● GIVEN INSTRUCTION: All lines from the beginning of the listing through the line with "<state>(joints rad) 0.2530" are to be copied word for word; the pictures are not.

[Robot tool calls]
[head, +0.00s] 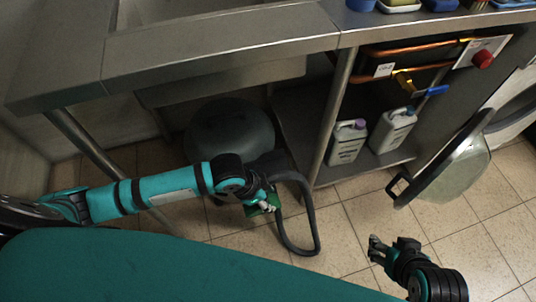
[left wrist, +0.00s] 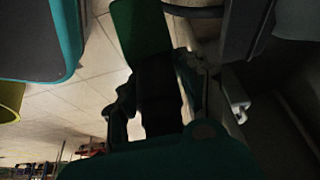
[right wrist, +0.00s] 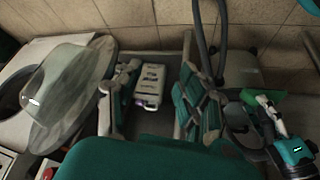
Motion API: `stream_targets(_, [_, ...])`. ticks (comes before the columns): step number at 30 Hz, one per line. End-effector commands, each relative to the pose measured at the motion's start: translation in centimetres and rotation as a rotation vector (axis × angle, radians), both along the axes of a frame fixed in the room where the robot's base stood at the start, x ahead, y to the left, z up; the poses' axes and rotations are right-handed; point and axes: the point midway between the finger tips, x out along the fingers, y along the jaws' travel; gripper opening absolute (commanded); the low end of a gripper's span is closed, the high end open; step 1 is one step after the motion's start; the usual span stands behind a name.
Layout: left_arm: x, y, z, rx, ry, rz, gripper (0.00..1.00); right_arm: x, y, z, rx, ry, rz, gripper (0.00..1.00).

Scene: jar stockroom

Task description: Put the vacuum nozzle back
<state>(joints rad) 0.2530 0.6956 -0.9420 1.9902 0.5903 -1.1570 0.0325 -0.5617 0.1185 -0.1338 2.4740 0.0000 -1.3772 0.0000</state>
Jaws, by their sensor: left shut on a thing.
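The vacuum (head: 229,128) is a dark rounded drum under the steel counter in the head view. Its black hose (head: 313,222) loops down to the floor beside my left gripper (head: 266,203). My left gripper is shut on a green piece (head: 254,209), apparently the nozzle, just in front of the vacuum. This green piece also shows in the left wrist view (left wrist: 141,28) and the right wrist view (right wrist: 264,98). The fingers partly hide it. My right gripper (head: 377,249) is open and empty above the floor tiles; its fingers stand apart in the right wrist view (right wrist: 160,100).
The steel counter (head: 220,40) overhangs the vacuum. Two jugs (head: 347,142) (head: 392,130) stand on the lower shelf (head: 325,174). A round door with a translucent bowl (head: 455,163) hangs open at the right.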

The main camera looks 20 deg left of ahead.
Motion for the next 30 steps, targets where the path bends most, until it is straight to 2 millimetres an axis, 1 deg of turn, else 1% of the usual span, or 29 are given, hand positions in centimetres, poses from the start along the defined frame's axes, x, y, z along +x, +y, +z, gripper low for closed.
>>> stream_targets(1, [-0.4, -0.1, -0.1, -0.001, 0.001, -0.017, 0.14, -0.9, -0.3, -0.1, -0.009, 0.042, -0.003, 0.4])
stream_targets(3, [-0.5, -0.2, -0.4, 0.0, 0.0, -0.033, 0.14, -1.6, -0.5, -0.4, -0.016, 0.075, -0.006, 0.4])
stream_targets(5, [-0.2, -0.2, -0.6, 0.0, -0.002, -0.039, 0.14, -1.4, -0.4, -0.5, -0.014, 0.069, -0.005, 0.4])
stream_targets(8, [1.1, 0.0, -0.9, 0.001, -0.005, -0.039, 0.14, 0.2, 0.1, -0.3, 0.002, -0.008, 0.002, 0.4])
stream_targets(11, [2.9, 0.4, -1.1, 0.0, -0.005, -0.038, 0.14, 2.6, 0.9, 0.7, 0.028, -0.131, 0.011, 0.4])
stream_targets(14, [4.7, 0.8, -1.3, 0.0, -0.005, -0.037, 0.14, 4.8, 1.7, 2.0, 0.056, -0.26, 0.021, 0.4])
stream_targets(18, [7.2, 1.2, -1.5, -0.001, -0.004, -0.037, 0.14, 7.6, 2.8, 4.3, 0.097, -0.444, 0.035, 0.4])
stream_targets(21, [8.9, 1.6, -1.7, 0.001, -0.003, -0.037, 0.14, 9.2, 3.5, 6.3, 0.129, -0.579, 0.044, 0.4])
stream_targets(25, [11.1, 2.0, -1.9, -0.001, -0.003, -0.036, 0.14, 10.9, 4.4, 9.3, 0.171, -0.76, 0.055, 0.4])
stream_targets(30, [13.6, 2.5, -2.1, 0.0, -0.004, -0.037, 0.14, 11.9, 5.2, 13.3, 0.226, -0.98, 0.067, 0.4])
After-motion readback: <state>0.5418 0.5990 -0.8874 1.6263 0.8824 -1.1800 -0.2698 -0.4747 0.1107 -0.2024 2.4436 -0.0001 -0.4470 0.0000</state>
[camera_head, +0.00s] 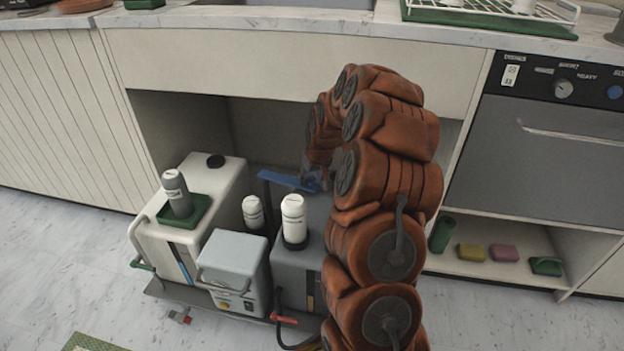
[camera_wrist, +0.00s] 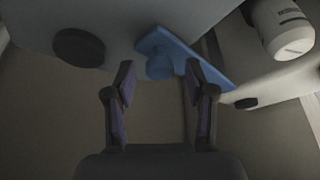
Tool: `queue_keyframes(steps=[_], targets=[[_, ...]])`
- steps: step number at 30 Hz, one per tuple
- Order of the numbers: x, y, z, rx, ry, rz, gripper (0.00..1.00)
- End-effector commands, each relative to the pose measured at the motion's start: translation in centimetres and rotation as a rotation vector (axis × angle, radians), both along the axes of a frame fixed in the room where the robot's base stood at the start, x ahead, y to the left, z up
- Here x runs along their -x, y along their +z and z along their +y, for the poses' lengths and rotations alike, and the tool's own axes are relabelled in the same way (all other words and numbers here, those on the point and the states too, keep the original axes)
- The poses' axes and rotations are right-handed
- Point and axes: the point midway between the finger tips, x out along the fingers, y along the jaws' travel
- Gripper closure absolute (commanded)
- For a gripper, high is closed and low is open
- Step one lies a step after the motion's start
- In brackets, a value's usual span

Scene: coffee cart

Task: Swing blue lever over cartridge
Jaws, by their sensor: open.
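The blue lever (camera_head: 284,180) extends flat above the dark grey unit (camera_head: 312,230) in the head view. In the wrist view the blue lever (camera_wrist: 206,58) slants from upper left to lower right, with a round blue knob (camera_wrist: 160,66) at its left end. My gripper (camera_wrist: 158,72) is open, its fingertips on either side of the knob; contact is unclear. A white cylinder (camera_head: 294,218), possibly the cartridge, stands upright on the grey unit, apart from the lever. My arm partly hides the gripper in the head view.
A tall white unit (camera_head: 225,190) carries a grey bottle (camera_head: 176,192) in a green holder. A small pale box (camera_head: 232,262) stands in front. The counter edge (camera_head: 290,28) overhangs the recess. The floor at left is mostly clear.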

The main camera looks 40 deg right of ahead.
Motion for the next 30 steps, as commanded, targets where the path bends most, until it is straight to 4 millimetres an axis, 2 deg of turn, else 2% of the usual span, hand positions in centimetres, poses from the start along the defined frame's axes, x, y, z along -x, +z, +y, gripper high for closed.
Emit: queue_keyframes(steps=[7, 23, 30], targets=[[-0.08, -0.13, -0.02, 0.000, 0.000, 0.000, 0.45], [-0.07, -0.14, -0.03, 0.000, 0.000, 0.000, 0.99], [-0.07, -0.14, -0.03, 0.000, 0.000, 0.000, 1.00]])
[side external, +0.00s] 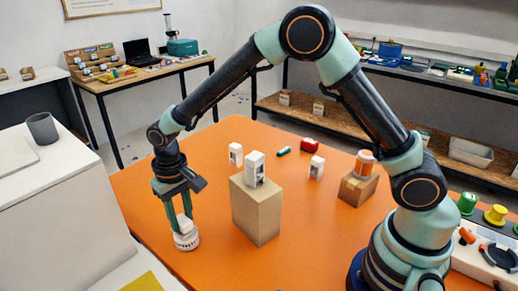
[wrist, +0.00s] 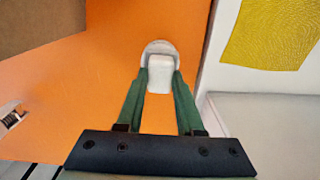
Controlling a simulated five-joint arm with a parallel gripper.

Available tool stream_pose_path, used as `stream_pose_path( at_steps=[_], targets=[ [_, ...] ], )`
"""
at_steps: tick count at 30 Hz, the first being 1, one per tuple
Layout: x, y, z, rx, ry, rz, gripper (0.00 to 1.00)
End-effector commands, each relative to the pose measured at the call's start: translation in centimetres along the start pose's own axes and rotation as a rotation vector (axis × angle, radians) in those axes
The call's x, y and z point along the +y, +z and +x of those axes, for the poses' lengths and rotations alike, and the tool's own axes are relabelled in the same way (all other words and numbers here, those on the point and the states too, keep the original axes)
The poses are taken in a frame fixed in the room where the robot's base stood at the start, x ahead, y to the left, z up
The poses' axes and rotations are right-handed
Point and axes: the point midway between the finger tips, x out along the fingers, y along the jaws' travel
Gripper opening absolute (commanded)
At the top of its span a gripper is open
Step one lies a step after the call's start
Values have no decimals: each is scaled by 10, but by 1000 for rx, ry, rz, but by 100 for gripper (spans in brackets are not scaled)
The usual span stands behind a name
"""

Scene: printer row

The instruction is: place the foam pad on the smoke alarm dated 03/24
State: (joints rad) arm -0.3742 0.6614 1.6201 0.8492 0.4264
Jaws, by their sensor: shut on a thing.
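My gripper (side external: 180,222) points down at the left front of the orange table, its green fingers shut on a small white block, apparently the foam pad (side external: 187,227). The pad also shows between the fingertips in the wrist view (wrist: 160,74). Directly beneath it is a round white disc with a slotted side, apparently a smoke alarm (side external: 186,243); its rim shows behind the pad in the wrist view (wrist: 160,46). The pad is over the disc and looks very near or touching it; I cannot tell which. No date is readable.
A tan box (side external: 256,212) with a white device (side external: 255,168) on top stands right of my gripper. Two more white devices (side external: 236,154) (side external: 316,167), a red item (side external: 309,145) and a smaller box (side external: 358,189) bearing an orange-and-white container (side external: 364,163) stand farther back. The orange table (side external: 205,205) around the disc is clear.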

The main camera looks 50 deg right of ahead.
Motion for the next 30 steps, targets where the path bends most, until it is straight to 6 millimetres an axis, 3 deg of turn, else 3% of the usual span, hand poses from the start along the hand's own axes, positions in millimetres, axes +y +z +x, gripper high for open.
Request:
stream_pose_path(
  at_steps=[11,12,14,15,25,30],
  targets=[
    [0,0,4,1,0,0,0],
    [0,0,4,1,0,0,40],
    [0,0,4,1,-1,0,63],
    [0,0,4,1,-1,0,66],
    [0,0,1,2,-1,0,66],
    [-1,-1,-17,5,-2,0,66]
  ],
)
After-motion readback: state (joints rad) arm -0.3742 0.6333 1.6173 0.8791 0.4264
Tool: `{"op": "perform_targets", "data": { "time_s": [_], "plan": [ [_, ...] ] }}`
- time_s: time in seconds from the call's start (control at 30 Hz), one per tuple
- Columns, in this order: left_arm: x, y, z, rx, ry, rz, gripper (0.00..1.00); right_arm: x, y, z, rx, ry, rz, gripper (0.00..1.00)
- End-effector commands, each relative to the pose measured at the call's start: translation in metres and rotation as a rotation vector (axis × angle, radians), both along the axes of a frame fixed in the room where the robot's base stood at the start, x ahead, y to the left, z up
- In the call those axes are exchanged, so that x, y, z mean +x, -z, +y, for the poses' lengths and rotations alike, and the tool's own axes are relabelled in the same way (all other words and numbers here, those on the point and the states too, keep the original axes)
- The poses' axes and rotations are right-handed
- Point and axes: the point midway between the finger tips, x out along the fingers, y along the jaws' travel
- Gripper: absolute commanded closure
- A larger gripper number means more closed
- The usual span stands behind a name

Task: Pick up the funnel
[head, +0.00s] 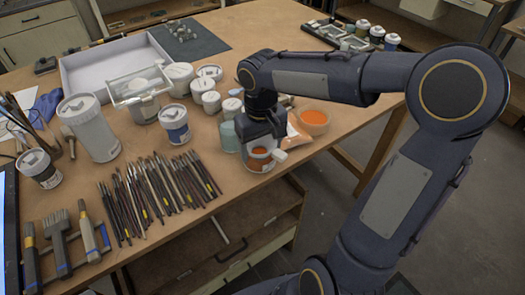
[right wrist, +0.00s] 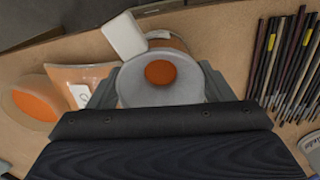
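A pale, translucent round funnel (right wrist: 137,82) shows in the right wrist view, with an orange spot at its centre. It appears to sit over a jar of orange paint, which shows in the head view (head: 260,163). My right gripper (head: 261,147) points down over it. In the right wrist view the spread fingers (right wrist: 160,88) stand on either side of the funnel, close to its rim. I see no clear sign of a grip. The gripper hides part of the funnel in the head view. My left gripper is not in view.
A white block-like piece (right wrist: 122,36) is beside the funnel. An orange bowl (head: 314,121) and a paint pouch (right wrist: 72,82) lie beside the jar, near the table edge. Several brushes (head: 158,193) lie to the left in the head view. White jars (head: 211,102) stand behind.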

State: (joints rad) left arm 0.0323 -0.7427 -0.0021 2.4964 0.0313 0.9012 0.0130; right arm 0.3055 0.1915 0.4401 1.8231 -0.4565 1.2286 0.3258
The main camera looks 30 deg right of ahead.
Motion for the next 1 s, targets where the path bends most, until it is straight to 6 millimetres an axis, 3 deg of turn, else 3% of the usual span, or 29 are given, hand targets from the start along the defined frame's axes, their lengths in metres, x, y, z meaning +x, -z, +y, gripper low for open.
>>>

● TASK RESPONSE:
[head, +0.00s] 
[left wrist, +0.00s] 
[right wrist, +0.00s] 
Motion API: `stream_targets(_, [_, ...])`. ticks (comes before the columns): step number at 30 Hz, one per line. End-effector commands, each relative to the pose measured at the motion's start: translation in centimetres and rotation as a rotation vector (axis × angle, radians), both along the axes of a frame fixed in the room where the robot's base stood at the start, x ahead, y to the left, z up; the poses' axes and rotations are right-handed; point and axes: the point midway between the finger tips, x out along the fingers, y along the jaws' travel; gripper opening absolute (commanded); the low end of a gripper's span is closed, the high end open; step 1 is one step after the motion's start; the usual span stands behind a name.
Layout: left_arm: x, y, z, rx, ry, rz, gripper (0.00..1.00); right_arm: x, y, z, rx, ry, rz, gripper (0.00..1.00).

Scene: jar stockroom

Task description: Put the vacuum nozzle back
<state>(joints rad) 0.2530 0.6956 -0.9420 1.9902 0.5903 -1.1570 0.0325 -0.5617 0.1185 -0.1338 2.4740 0.0000 -1.3772 0.0000</state>

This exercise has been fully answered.